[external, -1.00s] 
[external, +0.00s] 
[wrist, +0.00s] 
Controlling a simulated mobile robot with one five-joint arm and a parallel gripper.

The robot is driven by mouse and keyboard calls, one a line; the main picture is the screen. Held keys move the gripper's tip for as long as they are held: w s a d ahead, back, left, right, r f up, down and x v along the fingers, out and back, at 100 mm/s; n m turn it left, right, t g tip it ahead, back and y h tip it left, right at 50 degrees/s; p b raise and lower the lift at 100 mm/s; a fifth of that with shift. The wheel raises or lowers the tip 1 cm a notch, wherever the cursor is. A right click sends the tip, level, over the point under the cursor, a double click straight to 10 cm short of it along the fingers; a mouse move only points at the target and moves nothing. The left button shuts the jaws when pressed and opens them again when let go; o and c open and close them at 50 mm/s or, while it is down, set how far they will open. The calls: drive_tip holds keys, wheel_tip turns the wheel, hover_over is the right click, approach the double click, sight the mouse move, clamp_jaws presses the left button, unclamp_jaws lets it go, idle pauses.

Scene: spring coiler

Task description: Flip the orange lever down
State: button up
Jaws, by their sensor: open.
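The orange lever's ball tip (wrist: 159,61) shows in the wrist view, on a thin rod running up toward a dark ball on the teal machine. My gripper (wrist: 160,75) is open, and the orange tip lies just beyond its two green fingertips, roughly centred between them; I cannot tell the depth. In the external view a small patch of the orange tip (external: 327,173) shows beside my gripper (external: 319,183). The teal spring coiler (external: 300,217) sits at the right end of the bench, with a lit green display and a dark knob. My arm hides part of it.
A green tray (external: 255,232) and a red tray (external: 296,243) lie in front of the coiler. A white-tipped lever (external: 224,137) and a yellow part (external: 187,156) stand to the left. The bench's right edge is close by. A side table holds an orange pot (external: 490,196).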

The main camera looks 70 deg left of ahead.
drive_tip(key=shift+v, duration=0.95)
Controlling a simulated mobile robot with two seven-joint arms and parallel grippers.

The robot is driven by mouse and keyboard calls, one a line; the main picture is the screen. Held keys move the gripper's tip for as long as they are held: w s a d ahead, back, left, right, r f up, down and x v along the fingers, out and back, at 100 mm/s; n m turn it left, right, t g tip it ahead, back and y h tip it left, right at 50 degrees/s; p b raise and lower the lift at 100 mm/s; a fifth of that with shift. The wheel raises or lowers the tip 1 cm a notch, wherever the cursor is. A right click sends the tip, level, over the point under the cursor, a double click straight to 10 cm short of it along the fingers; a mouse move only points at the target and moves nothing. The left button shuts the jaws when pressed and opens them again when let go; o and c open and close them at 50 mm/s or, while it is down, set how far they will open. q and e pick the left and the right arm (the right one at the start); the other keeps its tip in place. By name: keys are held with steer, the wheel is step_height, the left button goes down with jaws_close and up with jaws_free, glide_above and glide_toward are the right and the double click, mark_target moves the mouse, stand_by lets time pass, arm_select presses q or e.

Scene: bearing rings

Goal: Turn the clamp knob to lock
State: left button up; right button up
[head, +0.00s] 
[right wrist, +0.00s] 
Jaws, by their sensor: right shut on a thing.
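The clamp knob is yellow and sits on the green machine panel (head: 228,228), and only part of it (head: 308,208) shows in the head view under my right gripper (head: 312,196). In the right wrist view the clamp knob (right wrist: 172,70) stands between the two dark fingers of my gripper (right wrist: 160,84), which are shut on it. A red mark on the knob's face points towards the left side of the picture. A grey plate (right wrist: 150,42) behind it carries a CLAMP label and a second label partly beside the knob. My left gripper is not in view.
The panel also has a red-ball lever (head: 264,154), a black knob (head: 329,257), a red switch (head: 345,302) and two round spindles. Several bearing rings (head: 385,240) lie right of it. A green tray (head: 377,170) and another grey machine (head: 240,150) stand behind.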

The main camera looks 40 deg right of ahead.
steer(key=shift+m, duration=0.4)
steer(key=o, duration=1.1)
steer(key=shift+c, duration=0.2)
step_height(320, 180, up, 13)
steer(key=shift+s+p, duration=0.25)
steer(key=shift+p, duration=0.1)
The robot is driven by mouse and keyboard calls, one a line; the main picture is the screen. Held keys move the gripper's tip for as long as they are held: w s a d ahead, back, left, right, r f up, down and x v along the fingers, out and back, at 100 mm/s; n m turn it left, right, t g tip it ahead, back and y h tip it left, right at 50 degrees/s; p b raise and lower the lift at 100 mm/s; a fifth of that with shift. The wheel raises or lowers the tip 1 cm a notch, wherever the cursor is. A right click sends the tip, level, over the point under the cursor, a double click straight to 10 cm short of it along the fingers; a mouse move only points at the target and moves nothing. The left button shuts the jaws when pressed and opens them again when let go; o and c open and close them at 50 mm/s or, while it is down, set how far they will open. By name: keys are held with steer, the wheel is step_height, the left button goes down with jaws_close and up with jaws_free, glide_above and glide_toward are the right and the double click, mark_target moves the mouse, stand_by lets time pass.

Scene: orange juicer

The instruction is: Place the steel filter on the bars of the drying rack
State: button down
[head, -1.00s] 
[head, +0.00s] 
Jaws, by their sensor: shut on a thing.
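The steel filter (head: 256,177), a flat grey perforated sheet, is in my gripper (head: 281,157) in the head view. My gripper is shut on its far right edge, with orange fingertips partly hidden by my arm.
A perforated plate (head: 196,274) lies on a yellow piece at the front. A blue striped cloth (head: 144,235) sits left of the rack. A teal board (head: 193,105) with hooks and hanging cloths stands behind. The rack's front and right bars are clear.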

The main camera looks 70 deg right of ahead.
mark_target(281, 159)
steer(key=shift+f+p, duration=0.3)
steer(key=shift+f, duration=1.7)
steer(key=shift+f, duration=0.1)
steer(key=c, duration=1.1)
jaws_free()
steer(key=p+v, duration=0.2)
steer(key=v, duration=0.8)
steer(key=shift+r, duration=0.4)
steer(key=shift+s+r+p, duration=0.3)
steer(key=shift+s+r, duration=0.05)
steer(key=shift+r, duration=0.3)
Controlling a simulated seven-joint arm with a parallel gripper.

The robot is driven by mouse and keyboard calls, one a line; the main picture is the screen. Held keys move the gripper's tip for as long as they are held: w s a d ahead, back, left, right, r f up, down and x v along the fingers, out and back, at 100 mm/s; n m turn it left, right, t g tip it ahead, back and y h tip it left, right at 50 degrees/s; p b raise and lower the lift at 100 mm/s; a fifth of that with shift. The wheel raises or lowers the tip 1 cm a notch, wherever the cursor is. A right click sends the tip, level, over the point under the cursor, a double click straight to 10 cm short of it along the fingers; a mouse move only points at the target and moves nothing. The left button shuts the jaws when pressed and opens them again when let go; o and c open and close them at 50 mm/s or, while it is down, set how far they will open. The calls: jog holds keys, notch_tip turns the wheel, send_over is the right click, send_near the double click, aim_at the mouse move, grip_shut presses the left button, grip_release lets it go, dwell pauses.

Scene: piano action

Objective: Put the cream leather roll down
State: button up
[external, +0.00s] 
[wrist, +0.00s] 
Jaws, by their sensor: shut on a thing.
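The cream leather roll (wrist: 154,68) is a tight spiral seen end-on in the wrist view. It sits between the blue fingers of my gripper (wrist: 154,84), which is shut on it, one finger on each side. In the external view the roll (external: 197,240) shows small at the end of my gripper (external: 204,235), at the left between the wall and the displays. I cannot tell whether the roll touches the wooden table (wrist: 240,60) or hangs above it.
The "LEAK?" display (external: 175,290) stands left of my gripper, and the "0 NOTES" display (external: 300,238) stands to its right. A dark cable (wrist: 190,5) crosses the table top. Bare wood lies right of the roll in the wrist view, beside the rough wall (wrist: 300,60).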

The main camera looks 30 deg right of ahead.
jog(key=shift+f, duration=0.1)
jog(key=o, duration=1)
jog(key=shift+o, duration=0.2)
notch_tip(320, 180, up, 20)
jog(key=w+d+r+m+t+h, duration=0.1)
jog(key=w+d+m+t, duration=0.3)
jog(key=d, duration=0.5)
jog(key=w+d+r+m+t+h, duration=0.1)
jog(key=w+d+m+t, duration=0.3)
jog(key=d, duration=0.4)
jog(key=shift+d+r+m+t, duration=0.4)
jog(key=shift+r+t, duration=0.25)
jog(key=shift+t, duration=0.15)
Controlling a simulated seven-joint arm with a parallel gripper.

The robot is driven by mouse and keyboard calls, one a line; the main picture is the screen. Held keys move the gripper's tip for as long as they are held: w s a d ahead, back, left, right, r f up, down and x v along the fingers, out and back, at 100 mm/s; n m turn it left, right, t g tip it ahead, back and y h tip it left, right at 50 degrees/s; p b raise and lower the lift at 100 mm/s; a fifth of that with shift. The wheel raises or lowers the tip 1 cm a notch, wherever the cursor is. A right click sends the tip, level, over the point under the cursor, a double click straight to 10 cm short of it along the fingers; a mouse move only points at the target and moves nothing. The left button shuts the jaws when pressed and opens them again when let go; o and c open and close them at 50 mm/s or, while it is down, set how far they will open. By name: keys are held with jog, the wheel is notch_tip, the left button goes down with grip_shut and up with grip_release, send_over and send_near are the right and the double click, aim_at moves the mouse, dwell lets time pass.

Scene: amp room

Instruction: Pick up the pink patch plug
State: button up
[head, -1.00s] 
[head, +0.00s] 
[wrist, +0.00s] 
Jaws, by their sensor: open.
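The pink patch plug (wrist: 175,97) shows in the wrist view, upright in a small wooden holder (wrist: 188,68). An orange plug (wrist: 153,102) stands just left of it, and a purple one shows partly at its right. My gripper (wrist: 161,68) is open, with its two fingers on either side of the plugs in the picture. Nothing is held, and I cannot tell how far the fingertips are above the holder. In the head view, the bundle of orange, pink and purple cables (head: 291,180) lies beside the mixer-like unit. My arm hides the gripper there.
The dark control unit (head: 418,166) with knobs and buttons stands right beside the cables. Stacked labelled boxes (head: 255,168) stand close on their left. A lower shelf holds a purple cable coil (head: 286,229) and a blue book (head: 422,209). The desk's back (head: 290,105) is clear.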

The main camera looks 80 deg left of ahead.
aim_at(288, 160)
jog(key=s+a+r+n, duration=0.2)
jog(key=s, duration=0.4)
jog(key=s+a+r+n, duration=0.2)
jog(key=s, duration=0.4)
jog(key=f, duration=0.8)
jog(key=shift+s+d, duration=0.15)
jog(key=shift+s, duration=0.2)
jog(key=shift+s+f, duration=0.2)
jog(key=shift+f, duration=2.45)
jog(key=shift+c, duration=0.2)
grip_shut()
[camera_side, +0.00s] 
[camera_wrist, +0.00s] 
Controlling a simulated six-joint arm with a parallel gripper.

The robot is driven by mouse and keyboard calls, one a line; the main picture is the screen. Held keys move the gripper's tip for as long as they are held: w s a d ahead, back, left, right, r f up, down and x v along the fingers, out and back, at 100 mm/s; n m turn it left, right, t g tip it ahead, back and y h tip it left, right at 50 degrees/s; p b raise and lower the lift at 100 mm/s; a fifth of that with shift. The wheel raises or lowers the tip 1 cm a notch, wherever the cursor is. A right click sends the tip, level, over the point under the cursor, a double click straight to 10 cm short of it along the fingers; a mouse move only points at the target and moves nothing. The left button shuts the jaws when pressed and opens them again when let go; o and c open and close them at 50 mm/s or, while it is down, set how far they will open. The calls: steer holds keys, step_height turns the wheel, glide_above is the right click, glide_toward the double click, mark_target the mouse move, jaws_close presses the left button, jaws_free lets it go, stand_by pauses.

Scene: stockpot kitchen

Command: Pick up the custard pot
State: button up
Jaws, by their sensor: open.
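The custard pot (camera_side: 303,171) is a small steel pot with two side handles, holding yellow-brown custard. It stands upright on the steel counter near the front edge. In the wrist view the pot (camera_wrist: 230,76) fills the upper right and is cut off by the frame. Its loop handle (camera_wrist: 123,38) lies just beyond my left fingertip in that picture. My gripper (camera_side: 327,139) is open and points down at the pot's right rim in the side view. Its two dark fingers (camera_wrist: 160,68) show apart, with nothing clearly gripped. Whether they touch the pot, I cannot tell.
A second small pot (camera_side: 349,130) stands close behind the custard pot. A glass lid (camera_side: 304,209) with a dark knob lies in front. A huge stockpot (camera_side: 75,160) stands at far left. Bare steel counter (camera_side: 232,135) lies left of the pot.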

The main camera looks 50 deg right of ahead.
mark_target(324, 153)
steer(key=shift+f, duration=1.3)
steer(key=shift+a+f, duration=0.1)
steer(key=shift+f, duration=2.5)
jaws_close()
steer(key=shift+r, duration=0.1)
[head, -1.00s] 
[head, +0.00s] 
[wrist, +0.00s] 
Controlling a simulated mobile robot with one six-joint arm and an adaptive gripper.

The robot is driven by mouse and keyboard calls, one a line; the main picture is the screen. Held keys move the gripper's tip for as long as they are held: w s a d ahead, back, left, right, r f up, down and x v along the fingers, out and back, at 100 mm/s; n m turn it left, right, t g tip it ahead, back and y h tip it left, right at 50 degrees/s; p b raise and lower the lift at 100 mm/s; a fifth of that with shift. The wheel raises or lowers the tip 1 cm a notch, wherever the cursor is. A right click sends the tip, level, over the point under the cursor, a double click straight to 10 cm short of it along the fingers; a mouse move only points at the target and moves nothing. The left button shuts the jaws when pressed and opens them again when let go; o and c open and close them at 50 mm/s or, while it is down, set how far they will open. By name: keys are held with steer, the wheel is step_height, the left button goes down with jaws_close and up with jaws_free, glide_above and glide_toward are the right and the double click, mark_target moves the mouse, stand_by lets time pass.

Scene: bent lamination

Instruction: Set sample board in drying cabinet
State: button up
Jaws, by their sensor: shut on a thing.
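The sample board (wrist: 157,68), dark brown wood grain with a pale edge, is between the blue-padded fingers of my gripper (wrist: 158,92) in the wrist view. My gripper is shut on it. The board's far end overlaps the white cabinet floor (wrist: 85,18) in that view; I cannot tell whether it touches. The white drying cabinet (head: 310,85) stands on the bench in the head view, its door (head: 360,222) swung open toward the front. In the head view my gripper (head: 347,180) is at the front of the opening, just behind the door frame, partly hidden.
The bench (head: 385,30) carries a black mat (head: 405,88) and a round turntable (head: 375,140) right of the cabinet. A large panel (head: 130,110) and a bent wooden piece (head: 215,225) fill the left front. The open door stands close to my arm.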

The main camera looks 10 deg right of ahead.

----------------------------------------

State the count of lines with the word "Scene" in them, and write nothing else.

7